Amazon / Sports / BASKETBALL LEGEND
REVIEW
Basketball Legend is a shooting drill stretched into an app.
A free Fire-tablet hoops game built around one mechanic — line up the arc, release the shot — and almost nothing else. Pleasant for a five-minute coffee break, thin for anything longer.
BY THE APP COMRADE DESK · MAY 10, 2026 · 3 MIN READ
Basketball Legend
GAMER'S PARADISE
OUR SCORE
6.4
AMAZON
★ 5.0
PRICE
Free
There is a specific corner of the Amazon Appstore that exists almost entirely for Fire tablets handed to children in back seats and waiting rooms. Basketball Legend lives there. It is free, it is a single mechanic done passably well, and it does not ask for a credit card before letting you play.
That is not faint praise. The Fire store is full of sports apps that bury a real game under a tutorial, a paywall, and three ad networks. This one opens, you shoot, you score, and the loop repeats. The arc physics are fine. The rim moves on the harder stages. There is a streak counter and a coin pile and the usual scaffolding that mobile-arcade games have been recycling since the original Paper Toss.
What it is not is a basketball game. There are no players, no defenders, no plays. There is one good shot in Basketball Legend, and you take it about four hundred times. Whether that sounds appealing depends entirely on how much screen time you are trying to fill and how forgiving you are about it.
There is one good shot in Basketball Legend, and you take it about four hundred times.
FEATURES
Basketball Legend is a casual shooting game on Amazon Fire devices. You drag back to set angle and power, release to launch, and try to put the ball through the hoop. That is the whole loop. Some stages move the rim, some add wind or obstacles between you and the basket, and some chain shots together for combo bonuses. There are no players to control, no defense, no playbook, no franchise mode.
Progression is the usual mobile-arcade scaffolding — coins for makes, streaks for consecutive baskets, occasional unlockable balls and rim skins. The build advertises no in-app purchases, which matches the Fire listing flag. Expect interstitial ads between rounds; the listing does not mark it ad-supported, but everything in the category at this price runs them.
The Fire build is portrait-oriented and runs comfortably on a current HD 10 or Max 11. Touch latency is fine. Controls are forgiving enough that a child can play; tight enough that an adult chasing a 50-shot streak still has to focus.
MISSION ACCOMPLISHED
The shot mechanic itself is the right call. Drag, aim, release — it borrows from every paper-toss / hyper-casual hit of the last decade and gets the arc physics close enough to feel honest. When you bank one off the backboard from a moving platform, there is a small clean satisfaction that pricier basketball games on the same store rarely produce.
It is also genuinely free with no purchase wall, which on Fire is a lower bar than it should be but still worth noting.

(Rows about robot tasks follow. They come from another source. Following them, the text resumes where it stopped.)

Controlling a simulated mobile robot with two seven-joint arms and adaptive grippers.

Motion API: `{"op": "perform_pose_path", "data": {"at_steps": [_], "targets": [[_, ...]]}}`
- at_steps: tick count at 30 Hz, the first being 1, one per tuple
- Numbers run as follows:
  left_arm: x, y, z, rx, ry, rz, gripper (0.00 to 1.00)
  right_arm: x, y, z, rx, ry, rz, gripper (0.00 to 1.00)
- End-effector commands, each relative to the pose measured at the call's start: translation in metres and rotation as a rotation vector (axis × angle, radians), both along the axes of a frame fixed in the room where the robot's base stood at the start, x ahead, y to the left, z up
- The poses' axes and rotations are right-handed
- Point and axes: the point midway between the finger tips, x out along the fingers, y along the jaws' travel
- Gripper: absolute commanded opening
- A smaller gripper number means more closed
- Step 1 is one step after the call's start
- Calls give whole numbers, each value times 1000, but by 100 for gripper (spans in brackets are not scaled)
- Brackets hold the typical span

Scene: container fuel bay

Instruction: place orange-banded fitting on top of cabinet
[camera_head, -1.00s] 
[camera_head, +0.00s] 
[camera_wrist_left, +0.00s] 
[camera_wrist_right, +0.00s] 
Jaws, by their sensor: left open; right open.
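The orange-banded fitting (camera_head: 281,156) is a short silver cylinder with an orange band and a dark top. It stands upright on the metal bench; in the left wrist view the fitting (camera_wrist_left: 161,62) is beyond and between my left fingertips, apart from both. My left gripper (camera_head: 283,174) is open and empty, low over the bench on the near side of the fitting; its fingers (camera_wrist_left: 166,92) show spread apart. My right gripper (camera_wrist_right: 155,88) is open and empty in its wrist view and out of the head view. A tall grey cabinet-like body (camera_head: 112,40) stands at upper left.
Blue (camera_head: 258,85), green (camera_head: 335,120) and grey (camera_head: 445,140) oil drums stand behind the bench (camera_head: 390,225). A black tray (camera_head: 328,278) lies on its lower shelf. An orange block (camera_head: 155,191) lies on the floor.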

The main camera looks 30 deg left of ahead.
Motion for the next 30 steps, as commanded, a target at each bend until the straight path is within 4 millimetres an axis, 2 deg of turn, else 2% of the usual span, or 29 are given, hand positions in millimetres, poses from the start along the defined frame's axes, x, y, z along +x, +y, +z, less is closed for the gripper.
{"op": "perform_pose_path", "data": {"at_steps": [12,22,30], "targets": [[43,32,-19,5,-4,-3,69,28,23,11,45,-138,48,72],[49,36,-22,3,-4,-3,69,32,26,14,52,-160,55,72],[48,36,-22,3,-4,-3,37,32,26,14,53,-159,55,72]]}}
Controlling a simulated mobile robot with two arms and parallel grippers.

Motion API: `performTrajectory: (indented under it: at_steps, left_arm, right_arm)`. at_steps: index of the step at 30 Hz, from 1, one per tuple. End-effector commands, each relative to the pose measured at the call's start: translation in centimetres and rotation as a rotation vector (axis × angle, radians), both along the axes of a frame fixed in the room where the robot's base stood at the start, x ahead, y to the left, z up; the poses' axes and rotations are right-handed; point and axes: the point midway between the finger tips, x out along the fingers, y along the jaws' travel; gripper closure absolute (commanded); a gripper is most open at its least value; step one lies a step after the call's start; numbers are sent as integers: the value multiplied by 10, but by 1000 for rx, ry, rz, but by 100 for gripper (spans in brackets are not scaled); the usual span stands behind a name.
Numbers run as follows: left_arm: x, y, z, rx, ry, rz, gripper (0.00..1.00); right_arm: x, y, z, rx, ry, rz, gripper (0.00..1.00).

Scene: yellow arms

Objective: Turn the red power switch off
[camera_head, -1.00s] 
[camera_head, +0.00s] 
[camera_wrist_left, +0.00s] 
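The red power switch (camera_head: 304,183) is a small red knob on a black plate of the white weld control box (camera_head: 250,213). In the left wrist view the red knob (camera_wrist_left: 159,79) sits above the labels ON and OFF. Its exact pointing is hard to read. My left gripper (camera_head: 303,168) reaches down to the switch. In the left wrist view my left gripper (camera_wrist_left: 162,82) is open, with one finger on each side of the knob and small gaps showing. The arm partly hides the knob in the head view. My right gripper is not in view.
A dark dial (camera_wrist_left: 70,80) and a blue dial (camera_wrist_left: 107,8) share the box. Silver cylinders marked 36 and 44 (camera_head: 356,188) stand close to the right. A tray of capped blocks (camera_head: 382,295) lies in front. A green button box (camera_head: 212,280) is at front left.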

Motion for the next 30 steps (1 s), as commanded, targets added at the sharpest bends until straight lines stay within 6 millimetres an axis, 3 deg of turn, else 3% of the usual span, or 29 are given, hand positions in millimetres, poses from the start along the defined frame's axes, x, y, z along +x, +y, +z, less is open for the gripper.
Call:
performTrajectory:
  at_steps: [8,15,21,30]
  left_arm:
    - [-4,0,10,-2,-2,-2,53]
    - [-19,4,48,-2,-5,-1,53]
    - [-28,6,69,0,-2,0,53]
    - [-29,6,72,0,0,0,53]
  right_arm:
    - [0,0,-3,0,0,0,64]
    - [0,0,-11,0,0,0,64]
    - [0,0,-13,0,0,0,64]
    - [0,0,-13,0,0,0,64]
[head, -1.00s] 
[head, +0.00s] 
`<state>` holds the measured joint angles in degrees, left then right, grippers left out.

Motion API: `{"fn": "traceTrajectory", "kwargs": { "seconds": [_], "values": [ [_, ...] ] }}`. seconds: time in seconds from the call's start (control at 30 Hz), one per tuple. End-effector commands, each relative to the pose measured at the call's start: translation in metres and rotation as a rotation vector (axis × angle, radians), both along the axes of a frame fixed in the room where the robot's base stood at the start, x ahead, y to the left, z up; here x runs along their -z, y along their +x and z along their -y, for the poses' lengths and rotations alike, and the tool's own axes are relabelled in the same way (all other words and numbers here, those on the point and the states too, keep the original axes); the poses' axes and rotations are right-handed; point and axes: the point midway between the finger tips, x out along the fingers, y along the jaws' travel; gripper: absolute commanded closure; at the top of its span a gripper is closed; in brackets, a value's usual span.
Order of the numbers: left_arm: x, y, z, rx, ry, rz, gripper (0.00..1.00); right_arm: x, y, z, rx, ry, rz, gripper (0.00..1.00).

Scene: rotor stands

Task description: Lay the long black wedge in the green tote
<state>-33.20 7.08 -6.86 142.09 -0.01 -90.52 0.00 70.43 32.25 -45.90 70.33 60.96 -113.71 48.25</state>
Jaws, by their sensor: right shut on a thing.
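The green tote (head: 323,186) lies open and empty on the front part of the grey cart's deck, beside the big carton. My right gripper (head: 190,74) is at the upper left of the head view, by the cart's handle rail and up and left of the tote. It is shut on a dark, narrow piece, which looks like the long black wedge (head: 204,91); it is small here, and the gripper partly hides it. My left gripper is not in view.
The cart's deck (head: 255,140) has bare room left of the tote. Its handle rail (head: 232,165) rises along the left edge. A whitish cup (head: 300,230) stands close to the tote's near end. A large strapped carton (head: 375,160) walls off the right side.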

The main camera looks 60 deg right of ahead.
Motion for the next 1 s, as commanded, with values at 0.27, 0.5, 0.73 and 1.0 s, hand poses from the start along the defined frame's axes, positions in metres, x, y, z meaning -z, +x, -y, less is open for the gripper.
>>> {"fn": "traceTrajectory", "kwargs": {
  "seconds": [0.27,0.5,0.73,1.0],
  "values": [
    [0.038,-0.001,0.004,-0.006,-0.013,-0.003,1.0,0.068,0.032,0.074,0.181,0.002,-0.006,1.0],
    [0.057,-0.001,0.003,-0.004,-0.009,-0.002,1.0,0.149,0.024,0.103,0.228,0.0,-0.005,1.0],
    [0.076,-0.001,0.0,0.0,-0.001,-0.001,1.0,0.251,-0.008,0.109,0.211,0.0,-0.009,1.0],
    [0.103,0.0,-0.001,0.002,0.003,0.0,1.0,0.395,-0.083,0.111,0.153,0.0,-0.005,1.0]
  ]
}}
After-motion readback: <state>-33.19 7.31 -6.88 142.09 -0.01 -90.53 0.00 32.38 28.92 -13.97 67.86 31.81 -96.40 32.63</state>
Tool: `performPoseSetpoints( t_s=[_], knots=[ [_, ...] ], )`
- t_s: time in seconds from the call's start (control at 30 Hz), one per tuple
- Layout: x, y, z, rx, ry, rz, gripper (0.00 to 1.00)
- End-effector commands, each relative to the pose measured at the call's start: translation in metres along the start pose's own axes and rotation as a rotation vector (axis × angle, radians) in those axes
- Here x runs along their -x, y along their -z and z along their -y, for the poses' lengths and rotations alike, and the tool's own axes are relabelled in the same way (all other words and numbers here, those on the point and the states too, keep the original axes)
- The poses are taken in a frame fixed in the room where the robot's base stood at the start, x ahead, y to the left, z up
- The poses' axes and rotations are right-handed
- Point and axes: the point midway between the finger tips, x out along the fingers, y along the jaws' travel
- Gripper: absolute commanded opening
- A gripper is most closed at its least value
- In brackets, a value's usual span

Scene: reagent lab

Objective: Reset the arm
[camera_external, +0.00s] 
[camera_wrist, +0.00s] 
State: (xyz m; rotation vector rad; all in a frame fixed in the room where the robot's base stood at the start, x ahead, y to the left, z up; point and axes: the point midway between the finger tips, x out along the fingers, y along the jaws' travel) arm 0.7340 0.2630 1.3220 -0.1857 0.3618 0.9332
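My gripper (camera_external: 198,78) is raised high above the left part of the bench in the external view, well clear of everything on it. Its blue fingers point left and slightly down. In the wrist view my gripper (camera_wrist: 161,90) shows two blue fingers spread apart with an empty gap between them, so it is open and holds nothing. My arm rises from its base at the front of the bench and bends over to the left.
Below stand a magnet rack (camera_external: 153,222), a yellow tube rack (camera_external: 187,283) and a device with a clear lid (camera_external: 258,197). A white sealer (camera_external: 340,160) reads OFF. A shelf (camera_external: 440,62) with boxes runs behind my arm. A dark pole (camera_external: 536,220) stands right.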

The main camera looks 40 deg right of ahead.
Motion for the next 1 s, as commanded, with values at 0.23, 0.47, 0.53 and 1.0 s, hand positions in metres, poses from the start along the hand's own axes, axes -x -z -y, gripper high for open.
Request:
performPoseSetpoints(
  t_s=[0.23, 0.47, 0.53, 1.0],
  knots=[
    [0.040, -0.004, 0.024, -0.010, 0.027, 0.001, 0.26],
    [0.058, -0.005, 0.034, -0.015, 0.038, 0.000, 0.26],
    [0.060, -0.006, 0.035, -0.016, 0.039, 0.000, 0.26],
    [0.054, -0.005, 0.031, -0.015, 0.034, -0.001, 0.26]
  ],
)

A parent handing the tablet to a kid for ten minutes does not have to defuse a "buy 1,000 coins" pop-up halfway through.
ROOM TO IMPROVE
There is one game in this app and you have played it after about three minutes. The stage variety adds wrinkles but not depth — the moving rim is the moving rim whether it is in level 4 or level 40. There is no career framing, no opponent to beat, no leaderboard worth chasing, no reason the session ends other than the ads.
Polish is also light. The art is generic stock-court, the music loop is short enough to notice, and the celebration animation after a streak is the kind of thing a serious studio iterates on. Nothing here is broken; nothing here suggests anyone is going to invest in iterating it either.
CONCLUSION
Install it for a kid who wants a shooting game on the family Fire tablet, or for the five-minute waiting-room slot where you do not want to commit to a real game. Anyone looking for actual basketball — players, teams, season modes — should look at NBA 2K Mobile or one of the licensed arcade titles instead. Watch for whether the developer keeps shipping updates; this category lives and dies on whether the studio adds modes or just collects ad revenue and moves on.